Wahre Prophetie ist deshalb nur auf der Grundlage größtmöglicher Freiheit jenes möglich, der sie äußert. Dem Unreinen, dem dem Sein Fernen verschließt sich dieses Reich des Ewigen. Wenn er manchmal doch davon eine Ahnung erhält dann aus der Angst, die die Verfehlung (die ein Herausstellen aus der Seinsordnung bedeutet) bewirkt, die ihn nämlich ins Nichts wirft, über dem sein Geist irrlichtert. Und in diesem Zustand wird das Fehlende (das Sein als Ideen- bzw. Sinngefüge, als logos, das dem Reinen Natur weil logoskonformität ist) zum Schattenbild des Unerreichten. 

Niemand weiß um den Wert des Wassers so, wie der Verdurstende. Aber er kennt es nicht. Der Unreine (bzw. Unsittliche) vermag deshalb Bedrohungsbilder oft sehr gut zu erkennen, aber er verliert sich zwangsläufig in ihnen. Deshalb fühlen die Menschen (und das taten sie zu allen Zeiten) die "Apokalypse" sehr gut, sie ist nämlich immer als Idee präsent, weil der Mensch ständig in Sünde fällt. Verharrt eine Zeit (ein Kulturkreis, eine Menschengruppe, oder auch nur einzelne Menschen) aber darin, kann sie sich nicht mehr erheben. 

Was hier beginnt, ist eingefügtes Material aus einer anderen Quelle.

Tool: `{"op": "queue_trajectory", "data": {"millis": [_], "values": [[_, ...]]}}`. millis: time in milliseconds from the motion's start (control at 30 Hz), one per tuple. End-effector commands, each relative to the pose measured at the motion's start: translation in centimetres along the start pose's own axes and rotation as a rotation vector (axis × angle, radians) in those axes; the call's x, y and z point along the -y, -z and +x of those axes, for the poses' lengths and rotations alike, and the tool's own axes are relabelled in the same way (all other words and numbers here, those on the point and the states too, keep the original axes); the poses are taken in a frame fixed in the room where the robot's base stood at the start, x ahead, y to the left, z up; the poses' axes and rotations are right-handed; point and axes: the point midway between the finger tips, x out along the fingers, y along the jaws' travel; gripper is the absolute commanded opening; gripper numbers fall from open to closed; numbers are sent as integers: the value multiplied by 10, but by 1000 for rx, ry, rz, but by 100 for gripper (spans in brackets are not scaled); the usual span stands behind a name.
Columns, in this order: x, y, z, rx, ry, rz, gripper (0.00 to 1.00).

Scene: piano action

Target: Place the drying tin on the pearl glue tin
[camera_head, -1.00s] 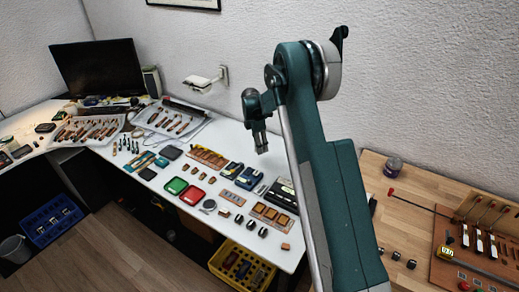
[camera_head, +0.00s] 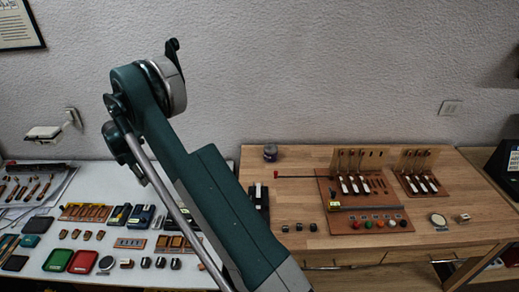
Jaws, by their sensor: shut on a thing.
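Round containers show on the two work surfaces, and I cannot read which is the drying tin or the pearl glue tin. A dark tin with a purplish band (camera_head: 270,153) stands upright at the back left of the wooden bench. A low round tin with a pale top (camera_head: 438,220) lies near the bench's front right. A small grey round item (camera_head: 106,262) lies on the white table. My green arm rises across the middle. Its far end hangs over the white table, and my gripper's fingers and anything in them are hidden behind the arm.
The wooden bench (camera_head: 290,190) has free room around the dark tin. A brown board with key parts (camera_head: 360,222) and a smaller board (camera_head: 418,182) stand on it. Several small blocks lie near its front. The white table (camera_head: 50,283) is crowded with trays and parts.

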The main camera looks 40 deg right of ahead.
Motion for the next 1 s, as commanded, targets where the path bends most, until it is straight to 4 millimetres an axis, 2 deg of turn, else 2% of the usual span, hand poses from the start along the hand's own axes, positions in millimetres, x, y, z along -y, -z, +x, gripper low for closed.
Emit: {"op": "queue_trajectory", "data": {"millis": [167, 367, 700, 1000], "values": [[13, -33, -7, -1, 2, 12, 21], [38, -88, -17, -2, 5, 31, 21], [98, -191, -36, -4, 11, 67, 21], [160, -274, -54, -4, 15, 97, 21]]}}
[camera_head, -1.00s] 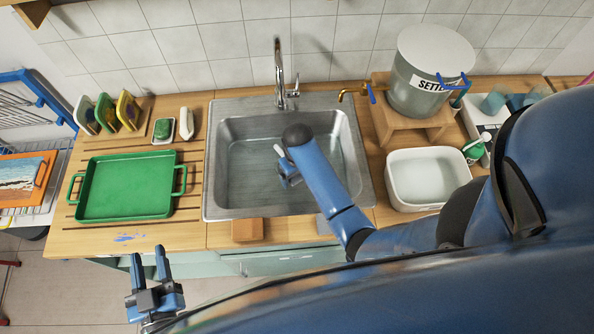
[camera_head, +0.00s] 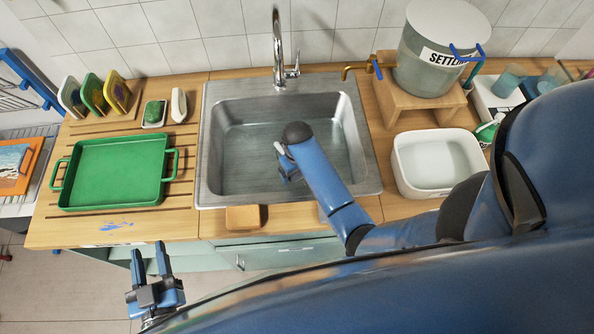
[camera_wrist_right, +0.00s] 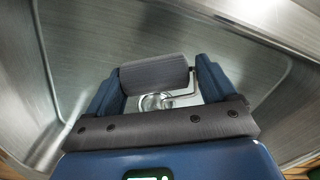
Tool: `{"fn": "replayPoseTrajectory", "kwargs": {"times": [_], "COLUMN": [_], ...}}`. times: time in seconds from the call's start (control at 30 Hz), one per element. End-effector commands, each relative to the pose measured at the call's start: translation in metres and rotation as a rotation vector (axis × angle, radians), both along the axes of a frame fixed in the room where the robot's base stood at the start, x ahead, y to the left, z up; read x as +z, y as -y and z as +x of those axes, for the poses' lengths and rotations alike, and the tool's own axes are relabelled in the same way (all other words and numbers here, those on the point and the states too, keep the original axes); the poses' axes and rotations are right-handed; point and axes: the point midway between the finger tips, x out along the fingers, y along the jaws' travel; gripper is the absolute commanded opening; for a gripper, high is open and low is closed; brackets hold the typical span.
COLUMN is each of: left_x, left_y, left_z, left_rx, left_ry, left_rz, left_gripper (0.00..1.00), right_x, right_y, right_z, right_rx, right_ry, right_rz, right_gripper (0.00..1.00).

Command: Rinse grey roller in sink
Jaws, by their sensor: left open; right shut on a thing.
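The grey roller (camera_wrist_right: 153,74) shows in the right wrist view across the front of my right gripper (camera_wrist_right: 152,92), with its thin metal frame bent beside it. My right gripper is shut on it, inside the sink basin above the drain (camera_wrist_right: 154,101). In the head view my right gripper (camera_head: 284,164) is partly hidden behind my forearm, and a small pale end shows beside it. The steel sink (camera_head: 207,187) has a tall tap (camera_head: 278,50) at its back. My left gripper (camera_head: 149,254) is open and empty in front of the counter.
A green tray (camera_head: 115,172) lies left of the sink, with sponges (camera_head: 92,92) in a rack behind it. A white tub (camera_head: 405,178) stands to the right, below a bucket (camera_head: 420,78) on a wooden stand. A wooden block (camera_head: 243,217) sits at the sink's front edge.

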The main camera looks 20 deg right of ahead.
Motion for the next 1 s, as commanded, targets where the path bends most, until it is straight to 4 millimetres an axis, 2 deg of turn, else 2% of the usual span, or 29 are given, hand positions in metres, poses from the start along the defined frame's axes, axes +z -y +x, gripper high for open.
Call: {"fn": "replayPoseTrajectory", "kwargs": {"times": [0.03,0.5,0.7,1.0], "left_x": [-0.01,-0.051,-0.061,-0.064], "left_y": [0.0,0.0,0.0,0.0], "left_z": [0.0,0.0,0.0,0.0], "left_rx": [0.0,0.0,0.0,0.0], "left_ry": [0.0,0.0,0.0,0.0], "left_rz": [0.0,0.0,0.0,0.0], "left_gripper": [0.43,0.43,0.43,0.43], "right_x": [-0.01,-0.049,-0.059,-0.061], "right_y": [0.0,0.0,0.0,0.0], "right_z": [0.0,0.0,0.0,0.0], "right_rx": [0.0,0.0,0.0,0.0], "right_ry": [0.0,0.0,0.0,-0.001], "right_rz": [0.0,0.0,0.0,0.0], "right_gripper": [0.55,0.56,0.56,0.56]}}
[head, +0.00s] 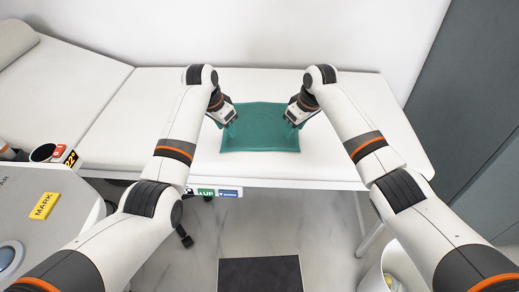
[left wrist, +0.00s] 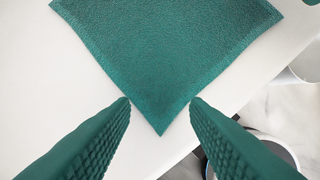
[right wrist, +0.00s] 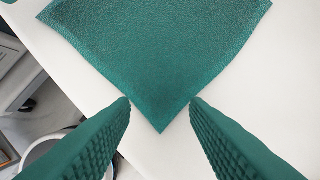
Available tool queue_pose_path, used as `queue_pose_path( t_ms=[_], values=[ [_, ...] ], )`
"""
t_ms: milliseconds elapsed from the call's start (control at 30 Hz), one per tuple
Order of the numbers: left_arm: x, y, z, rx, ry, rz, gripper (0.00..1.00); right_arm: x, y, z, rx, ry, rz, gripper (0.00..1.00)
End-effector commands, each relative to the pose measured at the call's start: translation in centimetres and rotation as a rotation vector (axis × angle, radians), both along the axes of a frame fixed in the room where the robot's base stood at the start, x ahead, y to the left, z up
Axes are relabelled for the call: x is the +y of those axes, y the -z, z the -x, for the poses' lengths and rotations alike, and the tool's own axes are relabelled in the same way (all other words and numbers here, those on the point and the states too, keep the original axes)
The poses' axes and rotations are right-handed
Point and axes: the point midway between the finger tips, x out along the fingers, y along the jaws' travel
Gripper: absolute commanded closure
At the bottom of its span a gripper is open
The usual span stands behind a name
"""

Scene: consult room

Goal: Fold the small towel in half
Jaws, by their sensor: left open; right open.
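The small green towel (head: 260,138) lies spread on the white couch top between my grippers. My left gripper (head: 230,121) is over the towel's left side and my right gripper (head: 293,121) over its right side. In the left wrist view a towel corner (left wrist: 160,75) points down between the open green fingers (left wrist: 159,102). In the right wrist view another corner (right wrist: 160,75) lies likewise between the open fingers (right wrist: 159,102). Both grippers are empty. I cannot tell whether the fingertips touch the towel. In the head view the fingertips blend with its colour.
The couch (head: 330,170) is bare around the towel, with its front edge near and a wall behind. A grey device with a yellow label (head: 43,205) stands at the left. A white bin (head: 374,277) and a dark floor mat (head: 260,275) are in front.

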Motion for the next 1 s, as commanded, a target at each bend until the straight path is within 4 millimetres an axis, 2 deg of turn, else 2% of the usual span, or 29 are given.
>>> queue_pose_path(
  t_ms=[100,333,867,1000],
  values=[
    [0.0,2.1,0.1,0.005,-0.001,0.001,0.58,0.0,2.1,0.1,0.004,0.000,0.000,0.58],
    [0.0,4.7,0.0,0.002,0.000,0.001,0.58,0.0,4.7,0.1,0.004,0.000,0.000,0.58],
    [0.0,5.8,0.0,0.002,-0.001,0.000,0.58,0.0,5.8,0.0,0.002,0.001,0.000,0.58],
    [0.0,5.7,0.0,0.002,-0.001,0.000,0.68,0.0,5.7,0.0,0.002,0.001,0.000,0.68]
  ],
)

Fehlt ihr die Sündenvergebung, dominieren apokalyptische Bilder die alltägliche Bewußtheit und versetzen die Menschen in Angst und Verzweiflung, weil sie tatsächlich keinen existentiellen Ausweg (als Reformierung in empfangender, selbststerbender Offenheit auf das Sein hin) findet. Und sie beginnt umso fanatischer, auf der konkreten, historische, faktischen (und psychologischen) Ebene gegen die aus der tiefsten existentiellen Tiefe richtig gefühlte Apokalypse zu kämpfen. Aber sie tut es damit auf einer falschen Ebene. Ihr Tun bleibt aussichtslos, ja erwirkt das Gegenteil. Weil sich die Grundsituation gar nicht verändert.